Please pull out every line that includes the string "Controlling".

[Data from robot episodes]
.....

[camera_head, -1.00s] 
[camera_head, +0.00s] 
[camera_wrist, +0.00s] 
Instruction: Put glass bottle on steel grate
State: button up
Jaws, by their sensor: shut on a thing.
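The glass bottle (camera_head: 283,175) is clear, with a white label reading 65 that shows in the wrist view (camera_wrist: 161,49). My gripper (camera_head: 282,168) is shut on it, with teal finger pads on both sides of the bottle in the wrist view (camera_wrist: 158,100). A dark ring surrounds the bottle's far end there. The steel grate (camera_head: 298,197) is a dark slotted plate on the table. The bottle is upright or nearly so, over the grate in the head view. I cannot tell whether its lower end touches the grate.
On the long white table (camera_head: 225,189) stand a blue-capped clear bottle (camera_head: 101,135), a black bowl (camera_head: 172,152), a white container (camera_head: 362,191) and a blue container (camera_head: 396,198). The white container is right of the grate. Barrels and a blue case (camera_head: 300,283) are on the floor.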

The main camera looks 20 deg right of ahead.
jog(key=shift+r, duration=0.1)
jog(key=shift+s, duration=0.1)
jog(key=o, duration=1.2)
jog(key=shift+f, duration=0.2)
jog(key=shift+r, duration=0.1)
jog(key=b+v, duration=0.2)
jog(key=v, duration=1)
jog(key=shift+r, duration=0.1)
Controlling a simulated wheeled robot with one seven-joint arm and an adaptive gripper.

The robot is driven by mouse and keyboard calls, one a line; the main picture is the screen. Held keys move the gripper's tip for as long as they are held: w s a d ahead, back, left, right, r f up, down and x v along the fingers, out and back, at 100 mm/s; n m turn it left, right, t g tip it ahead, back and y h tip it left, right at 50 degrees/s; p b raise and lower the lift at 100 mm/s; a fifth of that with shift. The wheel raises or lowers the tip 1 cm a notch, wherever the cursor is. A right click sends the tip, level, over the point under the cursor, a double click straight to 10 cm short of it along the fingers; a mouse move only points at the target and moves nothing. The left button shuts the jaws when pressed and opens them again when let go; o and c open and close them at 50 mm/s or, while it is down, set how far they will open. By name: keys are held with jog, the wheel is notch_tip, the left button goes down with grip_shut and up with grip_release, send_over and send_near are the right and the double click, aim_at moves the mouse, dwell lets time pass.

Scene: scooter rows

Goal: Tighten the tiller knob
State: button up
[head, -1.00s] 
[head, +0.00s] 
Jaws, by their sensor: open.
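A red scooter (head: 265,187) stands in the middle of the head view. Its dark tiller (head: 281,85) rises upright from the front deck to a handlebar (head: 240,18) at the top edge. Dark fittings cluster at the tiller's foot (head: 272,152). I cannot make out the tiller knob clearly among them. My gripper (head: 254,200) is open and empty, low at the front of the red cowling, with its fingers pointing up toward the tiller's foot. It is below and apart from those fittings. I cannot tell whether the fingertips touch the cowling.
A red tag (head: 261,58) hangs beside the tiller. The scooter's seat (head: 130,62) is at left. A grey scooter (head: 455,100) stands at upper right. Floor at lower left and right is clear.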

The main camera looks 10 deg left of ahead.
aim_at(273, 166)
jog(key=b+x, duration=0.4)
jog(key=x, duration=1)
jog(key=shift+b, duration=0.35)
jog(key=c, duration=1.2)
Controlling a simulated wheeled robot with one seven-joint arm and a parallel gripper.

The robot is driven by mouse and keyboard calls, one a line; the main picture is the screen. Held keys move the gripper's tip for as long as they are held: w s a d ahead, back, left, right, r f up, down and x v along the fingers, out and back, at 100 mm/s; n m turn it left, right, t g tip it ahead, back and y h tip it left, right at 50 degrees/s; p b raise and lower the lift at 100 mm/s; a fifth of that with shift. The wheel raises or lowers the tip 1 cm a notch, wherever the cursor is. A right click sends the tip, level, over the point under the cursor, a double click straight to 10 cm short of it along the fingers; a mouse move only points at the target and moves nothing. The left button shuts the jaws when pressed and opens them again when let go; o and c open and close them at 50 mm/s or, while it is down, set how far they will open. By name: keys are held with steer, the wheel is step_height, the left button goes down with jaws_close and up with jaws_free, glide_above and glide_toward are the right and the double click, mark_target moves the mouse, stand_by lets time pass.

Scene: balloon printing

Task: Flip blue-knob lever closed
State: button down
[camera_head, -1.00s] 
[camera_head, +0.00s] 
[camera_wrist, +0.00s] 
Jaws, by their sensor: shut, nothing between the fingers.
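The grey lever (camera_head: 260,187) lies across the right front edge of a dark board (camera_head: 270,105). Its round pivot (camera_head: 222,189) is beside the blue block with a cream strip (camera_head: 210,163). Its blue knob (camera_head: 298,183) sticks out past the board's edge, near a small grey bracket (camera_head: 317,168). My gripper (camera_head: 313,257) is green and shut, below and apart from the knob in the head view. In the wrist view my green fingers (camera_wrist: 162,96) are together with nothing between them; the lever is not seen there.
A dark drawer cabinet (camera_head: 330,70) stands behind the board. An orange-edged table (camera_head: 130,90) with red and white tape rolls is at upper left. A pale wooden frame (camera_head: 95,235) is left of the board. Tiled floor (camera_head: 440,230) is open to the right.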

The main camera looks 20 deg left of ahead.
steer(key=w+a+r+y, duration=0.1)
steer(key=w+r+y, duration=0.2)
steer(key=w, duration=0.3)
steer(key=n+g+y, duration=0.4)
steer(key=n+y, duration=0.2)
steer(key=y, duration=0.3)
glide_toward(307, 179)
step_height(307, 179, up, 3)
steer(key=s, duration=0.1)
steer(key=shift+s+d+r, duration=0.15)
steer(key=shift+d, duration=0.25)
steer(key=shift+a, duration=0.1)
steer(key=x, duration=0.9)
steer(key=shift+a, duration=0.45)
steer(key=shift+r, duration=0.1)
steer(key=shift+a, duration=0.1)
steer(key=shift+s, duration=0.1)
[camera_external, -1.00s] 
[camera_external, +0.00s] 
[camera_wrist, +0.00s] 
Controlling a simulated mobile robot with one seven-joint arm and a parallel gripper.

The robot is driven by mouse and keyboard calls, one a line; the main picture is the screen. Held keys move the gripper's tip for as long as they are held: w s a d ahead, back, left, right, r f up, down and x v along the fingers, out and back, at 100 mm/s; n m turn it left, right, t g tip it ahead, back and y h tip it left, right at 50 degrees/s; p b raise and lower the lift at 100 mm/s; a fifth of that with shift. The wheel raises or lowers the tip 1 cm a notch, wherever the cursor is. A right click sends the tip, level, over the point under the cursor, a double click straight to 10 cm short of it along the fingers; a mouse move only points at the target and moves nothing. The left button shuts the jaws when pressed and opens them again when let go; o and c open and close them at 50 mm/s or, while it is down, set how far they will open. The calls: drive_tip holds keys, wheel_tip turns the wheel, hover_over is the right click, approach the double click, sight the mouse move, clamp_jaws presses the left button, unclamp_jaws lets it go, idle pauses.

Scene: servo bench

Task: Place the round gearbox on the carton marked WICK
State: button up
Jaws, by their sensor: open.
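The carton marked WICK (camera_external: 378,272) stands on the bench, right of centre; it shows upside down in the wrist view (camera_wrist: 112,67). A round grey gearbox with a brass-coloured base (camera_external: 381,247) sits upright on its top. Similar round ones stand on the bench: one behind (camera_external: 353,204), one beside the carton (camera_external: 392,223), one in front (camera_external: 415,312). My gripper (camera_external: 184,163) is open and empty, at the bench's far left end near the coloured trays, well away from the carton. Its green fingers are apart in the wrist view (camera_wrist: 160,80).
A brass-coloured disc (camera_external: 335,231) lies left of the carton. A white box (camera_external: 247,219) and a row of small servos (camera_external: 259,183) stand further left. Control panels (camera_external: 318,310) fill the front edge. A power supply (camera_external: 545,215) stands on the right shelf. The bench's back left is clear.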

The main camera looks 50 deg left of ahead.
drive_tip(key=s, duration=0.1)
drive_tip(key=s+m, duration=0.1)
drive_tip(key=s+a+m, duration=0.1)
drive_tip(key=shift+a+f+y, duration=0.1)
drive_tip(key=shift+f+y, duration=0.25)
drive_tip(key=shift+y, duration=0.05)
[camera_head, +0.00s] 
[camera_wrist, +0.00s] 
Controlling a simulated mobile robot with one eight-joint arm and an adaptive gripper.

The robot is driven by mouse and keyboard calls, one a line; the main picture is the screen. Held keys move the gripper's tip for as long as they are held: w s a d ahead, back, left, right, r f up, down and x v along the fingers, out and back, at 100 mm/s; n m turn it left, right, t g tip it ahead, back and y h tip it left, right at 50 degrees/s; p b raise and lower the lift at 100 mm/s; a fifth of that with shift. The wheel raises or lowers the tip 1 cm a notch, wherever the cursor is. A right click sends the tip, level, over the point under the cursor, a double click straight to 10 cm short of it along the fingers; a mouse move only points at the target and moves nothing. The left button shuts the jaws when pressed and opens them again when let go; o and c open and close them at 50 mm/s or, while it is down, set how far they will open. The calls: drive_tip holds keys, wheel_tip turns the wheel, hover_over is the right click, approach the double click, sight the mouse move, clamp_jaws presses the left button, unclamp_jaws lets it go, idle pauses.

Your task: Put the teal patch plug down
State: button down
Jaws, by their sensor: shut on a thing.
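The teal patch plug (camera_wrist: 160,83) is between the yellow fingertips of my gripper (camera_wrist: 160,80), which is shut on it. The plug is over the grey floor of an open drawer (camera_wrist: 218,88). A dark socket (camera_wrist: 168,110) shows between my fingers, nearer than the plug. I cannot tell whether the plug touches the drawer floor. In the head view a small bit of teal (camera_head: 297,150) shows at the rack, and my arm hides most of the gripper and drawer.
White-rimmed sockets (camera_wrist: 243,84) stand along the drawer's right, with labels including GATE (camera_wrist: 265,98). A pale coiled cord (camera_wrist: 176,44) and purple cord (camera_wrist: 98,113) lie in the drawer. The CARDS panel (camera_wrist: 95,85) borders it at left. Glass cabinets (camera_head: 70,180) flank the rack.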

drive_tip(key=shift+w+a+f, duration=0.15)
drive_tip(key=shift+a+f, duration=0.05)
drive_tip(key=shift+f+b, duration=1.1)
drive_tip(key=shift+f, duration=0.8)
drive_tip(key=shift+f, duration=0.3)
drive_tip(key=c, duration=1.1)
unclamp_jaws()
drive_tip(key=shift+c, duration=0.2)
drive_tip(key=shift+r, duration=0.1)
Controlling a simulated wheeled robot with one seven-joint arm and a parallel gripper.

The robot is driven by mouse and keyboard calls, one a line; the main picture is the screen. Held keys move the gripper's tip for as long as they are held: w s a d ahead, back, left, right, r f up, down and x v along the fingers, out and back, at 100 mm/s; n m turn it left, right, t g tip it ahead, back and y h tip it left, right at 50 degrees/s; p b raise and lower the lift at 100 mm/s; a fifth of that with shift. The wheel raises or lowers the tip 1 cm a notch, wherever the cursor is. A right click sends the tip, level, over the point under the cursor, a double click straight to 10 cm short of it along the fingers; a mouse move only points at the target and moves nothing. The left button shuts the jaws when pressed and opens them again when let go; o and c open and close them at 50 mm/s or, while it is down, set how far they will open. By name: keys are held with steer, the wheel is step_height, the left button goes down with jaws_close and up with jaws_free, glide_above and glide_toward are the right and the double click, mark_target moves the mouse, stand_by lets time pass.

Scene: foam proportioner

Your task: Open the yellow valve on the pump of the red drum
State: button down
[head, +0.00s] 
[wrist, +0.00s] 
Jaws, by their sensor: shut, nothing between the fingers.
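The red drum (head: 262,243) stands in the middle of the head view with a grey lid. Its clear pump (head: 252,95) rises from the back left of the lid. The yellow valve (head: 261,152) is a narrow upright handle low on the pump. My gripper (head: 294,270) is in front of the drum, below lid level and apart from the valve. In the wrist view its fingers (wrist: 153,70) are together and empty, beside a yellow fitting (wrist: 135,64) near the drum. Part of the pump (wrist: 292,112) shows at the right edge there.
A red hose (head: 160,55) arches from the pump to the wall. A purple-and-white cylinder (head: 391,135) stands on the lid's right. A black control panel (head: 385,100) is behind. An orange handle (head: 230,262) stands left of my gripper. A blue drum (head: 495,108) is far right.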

.....

** Final answer **
Controlling a simulated wheeled robot with one seven-joint arm and an adaptive gripper.
Controlling a simulated wheeled robot with one seven-joint arm and a parallel gripper.
Controlling a simulated mobile robot with one seven-joint arm and a parallel gripper.
Controlling a simulated mobile robot with one eight-joint arm and an adaptive gripper.
Controlling a simulated wheeled robot with one seven-joint arm and a parallel gripper.

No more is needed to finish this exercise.